The Southwest Gas figures are just as impressive for its Low-Income Ratepayer Assistance program. It provides a 20 percent reduction to the monthly cost of gas used between November and April. Covering up to 150 therms, this discount could potentially save someone as much as $25 a month on their winter gas bill.

Using slightly higher income guidelines than both TEP and City Hall, the Southwest Gas program has almost 12,000 households participating in Tucson and Green Valley. This equates to close to 16 percent of company customers who are eligible to benefit.

Both TEP and SW Gas use a simple application form that has to be resubmitted every two years. That length of time and the percentage of people participating are the two major differences between these programs and the one operated by the city of Tucson.

Beginning on July 1, the municipal government's low-income assistance program for its controversial $14-a-month garbage fee saw some significant changes. It has been streamlined to only require a one-page application, with income figures now being self-certified, in order for the city to provide a $12 monthly credit to a household's account. Participants will have to reapply every year, but they will be sent a reminder notice of this requirement.

To publicize the revised procedure, an insert was placed in Tucson Water bills in May. City officials also contacted local social service organizations and issued press releases.

After accepting applications for the past few months, the new program as of last week had almost doubled the number of participating households to 2,757. That figure, however, is still less than 8 percent of the total eligible.

"We think we can get to 10 percent within three months," says Assistant City Manager Karen Masbruch. "My feeling (is eventually) we'll get beyond 15 percent."

Northside City Councilwoman Karin Uhlich says she's pleased with the changes that have been made to the program so far, although she wants the city to do more. "I hope more people access it if they need assistance, but the 8 percent could be taken as a good starting indication," she says.

Uhlich and fellow Democrat Nina Trasoff pushed for revisions to the city's previous garbage-fee assistance program almost as soon as they took office last December ("Billing Blunders," Dec. 22, 2005). Because of its cumbersome application process, monthly renewal requirement and other factors, the earlier program suffered from a low participation rate since it was originated in 2004.

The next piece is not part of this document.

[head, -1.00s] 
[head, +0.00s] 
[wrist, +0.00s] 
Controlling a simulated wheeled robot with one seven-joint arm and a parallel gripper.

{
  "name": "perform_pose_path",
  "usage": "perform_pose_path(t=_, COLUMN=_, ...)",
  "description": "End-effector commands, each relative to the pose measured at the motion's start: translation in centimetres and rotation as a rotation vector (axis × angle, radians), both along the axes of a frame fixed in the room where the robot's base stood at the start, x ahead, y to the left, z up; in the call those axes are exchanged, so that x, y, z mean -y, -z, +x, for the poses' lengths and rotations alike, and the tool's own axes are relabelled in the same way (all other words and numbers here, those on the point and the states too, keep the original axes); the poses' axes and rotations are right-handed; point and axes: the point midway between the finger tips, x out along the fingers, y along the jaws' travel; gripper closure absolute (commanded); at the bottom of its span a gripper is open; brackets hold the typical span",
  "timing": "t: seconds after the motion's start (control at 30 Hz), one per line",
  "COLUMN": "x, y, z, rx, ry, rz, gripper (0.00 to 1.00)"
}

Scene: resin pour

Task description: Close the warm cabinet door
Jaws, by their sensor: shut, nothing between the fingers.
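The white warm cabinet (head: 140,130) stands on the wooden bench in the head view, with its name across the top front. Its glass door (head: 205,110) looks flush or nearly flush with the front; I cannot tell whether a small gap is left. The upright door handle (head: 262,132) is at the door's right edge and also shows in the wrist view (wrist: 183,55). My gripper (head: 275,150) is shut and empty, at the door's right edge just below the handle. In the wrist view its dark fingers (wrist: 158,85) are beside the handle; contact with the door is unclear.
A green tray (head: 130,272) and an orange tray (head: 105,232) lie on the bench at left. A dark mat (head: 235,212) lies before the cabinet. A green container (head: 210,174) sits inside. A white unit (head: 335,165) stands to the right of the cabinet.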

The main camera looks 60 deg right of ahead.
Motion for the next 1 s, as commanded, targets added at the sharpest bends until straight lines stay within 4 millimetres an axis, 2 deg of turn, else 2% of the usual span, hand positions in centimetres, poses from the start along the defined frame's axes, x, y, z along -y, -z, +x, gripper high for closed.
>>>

The recent increase in applications doesn't mean the city of Tucson will be short of cash to cover the program's expense. With $1 million of general-fund money budgeted to pay for this and another assistance effort, current participation rates will utilize less than half of that amount.

Acknowledging it is historically difficult to get most people to sign up for programs like this, Uhlich thinks more publicity for the financial-assistance effort may be needed. That will be one topic discussed when the program is reviewed by the City Council's Environment, Planning and Resource Management--Intelligent Growth Subcommittee, which Uhlich chairs, when it meets on July 27.

"Maybe we need more outreach," Masbruch admits, but she also says the city staff has not talked about setting a specific goal for program-participation levels.

At the same time, Masbruch adamantly denies the staff isn't interested in expanding the number of program participants--even though general-fund revenues would be saved, and that money could be spent instead on higher-profile issues, if participation stays down.

"Our intention is not to hold down participation," Masbruch says. "The concern of the City Council members is to get information (about the program) out there."

If that is what the city of Tucson hopes to accomplish, Bolding from TEP has some advice: Just informing social service agencies of the program and distributing application forms to them isn't enough to ensure success, she says.

"We work with those agencies," Bolding states, "and just don't give them brochures about our program. We ask them to help people fill out the application. Plus, we work with new agencies. We've really made an effort."